▸ **WHAT YOU NEED TO DO**: Please work out how many lines in the material contain "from" and give only that figure.
::: DATASET CONTENT
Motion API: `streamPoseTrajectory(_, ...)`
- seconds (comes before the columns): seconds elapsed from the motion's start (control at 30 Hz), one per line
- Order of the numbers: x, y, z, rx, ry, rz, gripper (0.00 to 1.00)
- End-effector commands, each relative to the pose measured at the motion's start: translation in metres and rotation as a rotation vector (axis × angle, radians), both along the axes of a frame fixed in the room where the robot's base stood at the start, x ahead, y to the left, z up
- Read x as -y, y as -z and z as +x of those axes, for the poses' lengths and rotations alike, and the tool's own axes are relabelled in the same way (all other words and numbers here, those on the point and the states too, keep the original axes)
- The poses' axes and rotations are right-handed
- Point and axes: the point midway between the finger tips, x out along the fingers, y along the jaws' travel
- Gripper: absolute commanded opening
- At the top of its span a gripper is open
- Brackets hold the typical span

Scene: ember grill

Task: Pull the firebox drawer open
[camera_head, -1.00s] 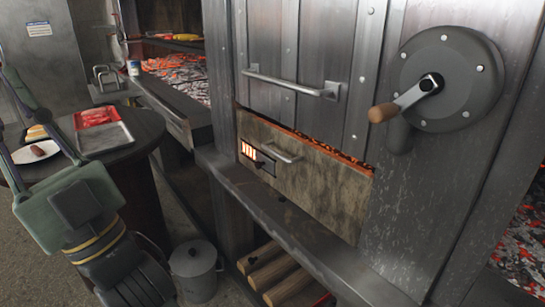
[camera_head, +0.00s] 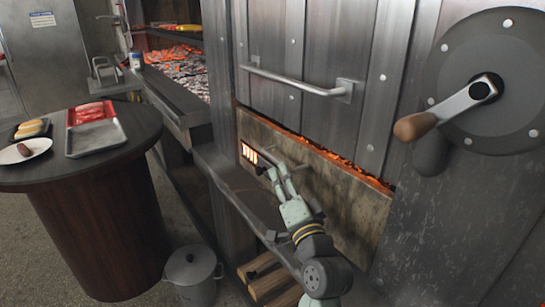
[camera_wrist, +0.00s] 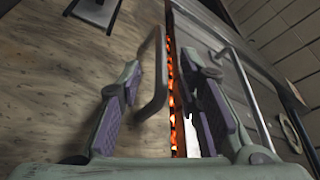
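The firebox drawer (camera_head: 350,205) has a stained tan front set low in the metal grill cabinet. It looks flush with the cabinet, with glowing embers along its top edge and a lit vent (camera_head: 249,152) at its left. My gripper (camera_head: 279,172) is in front of the drawer and partly hides its handle. The fingers are open. Whether either finger touches the handle I cannot tell.
A door bar (camera_head: 295,84) crosses the panel above the drawer, and a crank wheel (camera_head: 485,80) is at right. A ledge (camera_head: 235,185) runs below the drawer, with logs (camera_head: 265,280) underneath. A lidded pot (camera_head: 192,272) and a round table (camera_head: 100,180) stand at left.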

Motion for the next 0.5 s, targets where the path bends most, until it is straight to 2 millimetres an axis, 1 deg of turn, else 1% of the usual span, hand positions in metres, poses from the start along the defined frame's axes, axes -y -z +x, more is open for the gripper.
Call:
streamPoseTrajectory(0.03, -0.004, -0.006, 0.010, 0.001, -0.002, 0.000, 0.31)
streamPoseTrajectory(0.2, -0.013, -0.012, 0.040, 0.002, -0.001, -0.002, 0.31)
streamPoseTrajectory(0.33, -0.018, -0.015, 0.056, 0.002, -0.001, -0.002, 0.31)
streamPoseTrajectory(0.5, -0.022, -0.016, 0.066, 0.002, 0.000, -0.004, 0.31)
::::::
▸ **TASK RESPONSE**: 2